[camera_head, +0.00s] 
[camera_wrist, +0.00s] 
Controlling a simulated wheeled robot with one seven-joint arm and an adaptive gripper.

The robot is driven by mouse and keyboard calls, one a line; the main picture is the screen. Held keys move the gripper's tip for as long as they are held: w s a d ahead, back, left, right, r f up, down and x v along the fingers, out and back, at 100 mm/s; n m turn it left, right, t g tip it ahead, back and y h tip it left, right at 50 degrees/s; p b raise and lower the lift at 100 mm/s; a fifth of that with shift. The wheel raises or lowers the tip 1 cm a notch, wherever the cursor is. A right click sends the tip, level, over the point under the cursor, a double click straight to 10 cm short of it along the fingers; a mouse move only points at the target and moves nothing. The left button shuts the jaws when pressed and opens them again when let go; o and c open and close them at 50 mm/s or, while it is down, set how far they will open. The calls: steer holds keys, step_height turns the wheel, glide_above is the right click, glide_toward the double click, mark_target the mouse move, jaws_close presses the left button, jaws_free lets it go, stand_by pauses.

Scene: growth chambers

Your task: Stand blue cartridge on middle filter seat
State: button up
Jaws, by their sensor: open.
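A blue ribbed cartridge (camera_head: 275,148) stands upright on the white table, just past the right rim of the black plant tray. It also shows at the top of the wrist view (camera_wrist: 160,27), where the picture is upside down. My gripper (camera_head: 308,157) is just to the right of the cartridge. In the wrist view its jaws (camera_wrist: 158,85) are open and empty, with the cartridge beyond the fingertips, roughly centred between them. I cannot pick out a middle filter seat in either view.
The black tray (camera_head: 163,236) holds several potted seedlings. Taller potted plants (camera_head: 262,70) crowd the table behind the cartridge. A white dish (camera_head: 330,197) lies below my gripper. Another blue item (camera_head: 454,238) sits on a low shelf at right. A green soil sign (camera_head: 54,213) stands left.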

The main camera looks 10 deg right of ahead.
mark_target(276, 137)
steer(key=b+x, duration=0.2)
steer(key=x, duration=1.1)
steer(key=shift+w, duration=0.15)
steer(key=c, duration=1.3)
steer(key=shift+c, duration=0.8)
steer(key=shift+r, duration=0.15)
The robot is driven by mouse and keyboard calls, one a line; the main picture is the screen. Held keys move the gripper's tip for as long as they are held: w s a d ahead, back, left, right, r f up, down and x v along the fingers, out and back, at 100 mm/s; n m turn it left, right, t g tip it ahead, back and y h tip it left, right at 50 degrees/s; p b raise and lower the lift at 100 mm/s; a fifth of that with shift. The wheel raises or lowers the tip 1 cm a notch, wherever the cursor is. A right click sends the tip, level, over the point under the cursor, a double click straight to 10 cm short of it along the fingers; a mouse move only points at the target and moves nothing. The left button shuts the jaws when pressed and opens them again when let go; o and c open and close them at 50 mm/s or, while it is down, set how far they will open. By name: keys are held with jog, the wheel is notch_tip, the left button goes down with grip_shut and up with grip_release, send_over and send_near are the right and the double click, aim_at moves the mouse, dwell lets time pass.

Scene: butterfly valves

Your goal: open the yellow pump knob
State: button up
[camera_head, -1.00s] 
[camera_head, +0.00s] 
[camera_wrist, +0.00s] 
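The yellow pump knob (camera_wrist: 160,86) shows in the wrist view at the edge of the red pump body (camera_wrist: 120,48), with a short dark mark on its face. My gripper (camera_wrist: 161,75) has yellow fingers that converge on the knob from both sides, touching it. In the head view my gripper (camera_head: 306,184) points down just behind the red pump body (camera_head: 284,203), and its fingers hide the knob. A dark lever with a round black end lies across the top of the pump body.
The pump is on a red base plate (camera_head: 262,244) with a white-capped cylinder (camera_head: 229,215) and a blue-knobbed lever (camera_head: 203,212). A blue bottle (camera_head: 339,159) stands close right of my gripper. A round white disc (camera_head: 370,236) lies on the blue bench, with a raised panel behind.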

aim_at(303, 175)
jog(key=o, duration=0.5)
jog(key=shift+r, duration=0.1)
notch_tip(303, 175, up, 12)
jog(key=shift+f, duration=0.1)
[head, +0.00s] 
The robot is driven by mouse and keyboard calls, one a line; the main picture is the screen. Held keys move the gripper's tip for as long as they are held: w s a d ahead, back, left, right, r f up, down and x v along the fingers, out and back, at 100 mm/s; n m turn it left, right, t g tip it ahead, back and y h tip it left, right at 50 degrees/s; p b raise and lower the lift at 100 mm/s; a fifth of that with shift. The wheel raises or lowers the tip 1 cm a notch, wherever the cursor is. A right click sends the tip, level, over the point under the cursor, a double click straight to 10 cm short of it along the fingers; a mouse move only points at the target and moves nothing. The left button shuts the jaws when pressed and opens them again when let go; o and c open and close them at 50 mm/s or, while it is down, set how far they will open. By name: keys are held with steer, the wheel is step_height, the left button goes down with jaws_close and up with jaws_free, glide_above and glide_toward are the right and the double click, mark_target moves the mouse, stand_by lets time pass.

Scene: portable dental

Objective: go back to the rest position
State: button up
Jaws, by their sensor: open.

-=-=-=-=-

- [Task prompt]: Transcribe each entry exactly.

- [Worked answer]:
[camera_head, +0.00s] 
[camera_wrist, +0.00s] 
Controlling a simulated wheeled robot with one seven-joint arm and an adaptive gripper.

The robot is driven by mouse and keyboard calls, one a line; the main picture is the screen. Held keys move the gripper's tip for as long as they are held: w s a d ahead, back, left, right, r f up, down and x v along the fingers, out and back, at 100 mm/s; n m turn it left, right, t g tip it ahead, back and y h tip it left, right at 50 degrees/s; p b raise and lower the lift at 100 mm/s; a fifth of that with shift. The wheel raises or lowers the tip 1 cm a notch, wherever the cursor is. A right click sends the tip, level, over the point under the cursor, a double click straight to 10 cm short of it along the fingers; a mouse move only points at the target and moves nothing. The left button shuts the jaws when pressed and opens them again when let go; o and c open and close them at 50 mm/s or, while it is down, set how far they will open. The calls: steer holds keys, step_height turns the wheel, glide_above is the right click, glide_toward the double click, mark_target the mouse move, jaws_close presses the left button, jaws_free lets it go, stand_by pauses.

Scene: growth chambers

Your task: Stand blue cartridge on middle filter seat
State: button up
Jaws, by their sensor: open.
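A blue ribbed cartridge (camera_head: 275,148) stands upright on the white table, just past the right rim of the black plant tray. It also shows at the top of the wrist view (camera_wrist: 160,27), where the picture is upside down. My gripper (camera_head: 308,157) is just to the right of the cartridge. In the wrist view its jaws (camera_wrist: 158,85) are open and empty, with the cartridge beyond the fingertips, roughly centred between them. I cannot pick out a middle filter seat in either view.
The black tray (camera_head: 163,236) holds several potted seedlings. Taller potted plants (camera_head: 262,70) crowd the table behind the cartridge. A white dish (camera_head: 330,197) lies below my gripper. Another blue item (camera_head: 454,238) sits on a low shelf at right. A green soil sign (camera_head: 54,213) stands left.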

The main camera looks 10 deg right of ahead.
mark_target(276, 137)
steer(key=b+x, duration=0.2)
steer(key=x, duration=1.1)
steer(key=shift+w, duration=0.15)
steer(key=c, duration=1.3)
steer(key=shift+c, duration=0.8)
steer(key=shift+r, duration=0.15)
The robot is driven by mouse and keyboard calls, one a line; the main picture is the screen. Held keys move the gripper's tip for as long as they are held: w s a d ahead, back, left, right, r f up, down and x v along the fingers, out and back, at 100 mm/s; n m turn it left, right, t g tip it ahead, back and y h tip it left, right at 50 degrees/s; p b raise and lower the lift at 100 mm/s; a fifth of that with shift. The wheel raises or lowers the tip 1 cm a notch, wherever the cursor is. A right click sends the tip, level, over the point under the cursor, a double click straight to 10 cm short of it along the fingers; a mouse move only points at the target and moves nothing. The left button shuts the jaws when pressed and opens them again when let go; o and c open and close them at 50 mm/s or, while it is down, set how far they will open. By name: keys are held with jog, the wheel is notch_tip, the left button goes down with grip_shut and up with grip_release, send_over and send_near are the right and the double click, aim_at moves the mouse, dwell lets time pass.

Scene: butterfly valves

Your goal: open the yellow pump knob
State: button up
[camera_head, -1.00s] 
[camera_head, +0.00s] 
[camera_wrist, +0.00s] 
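The yellow pump knob (camera_wrist: 160,86) shows in the wrist view at the edge of the red pump body (camera_wrist: 120,48), with a short dark mark on its face. My gripper (camera_wrist: 161,75) has yellow fingers that converge on the knob from both sides, touching it. In the head view my gripper (camera_head: 306,184) points down just behind the red pump body (camera_head: 284,203), and its fingers hide the knob. A dark lever with a round black end lies across the top of the pump body.
The pump is on a red base plate (camera_head: 262,244) with a white-capped cylinder (camera_head: 229,215) and a blue-knobbed lever (camera_head: 203,212). A blue bottle (camera_head: 339,159) stands close right of my gripper. A round white disc (camera_head: 370,236) lies on the blue bench, with a raised panel behind.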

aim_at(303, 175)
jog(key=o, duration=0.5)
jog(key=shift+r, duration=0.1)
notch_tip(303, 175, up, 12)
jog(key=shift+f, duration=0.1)
[head, +0.00s] 
The robot is driven by mouse and keyboard calls, one a line; the main picture is the screen. Held keys move the gripper's tip for as long as they are held: w s a d ahead, back, left, right, r f up, down and x v along the fingers, out and back, at 100 mm/s; n m turn it left, right, t g tip it ahead, back and y h tip it left, right at 50 degrees/s; p b raise and lower the lift at 100 mm/s; a fifth of that with shift. The wheel raises or lowers the tip 1 cm a notch, wherever the cursor is. A right click sends the tip, level, over the point under the cursor, a double click straight to 10 cm short of it along the fingers; a mouse move only points at the target and moves nothing. The left button shuts the jaws when pressed and opens them again when let go; o and c open and close them at 50 mm/s or, while it is down, set how far they will open. By name: keys are held with steer, the wheel is step_height, the left button goes down with jaws_close and up with jaws_free, glide_above and glide_toward are the right and the double click, mark_target moves the mouse, stand_by lets time pass.

Scene: portable dental

Objective: go back to the rest position
State: button up
Jaws, by their sensor: open.

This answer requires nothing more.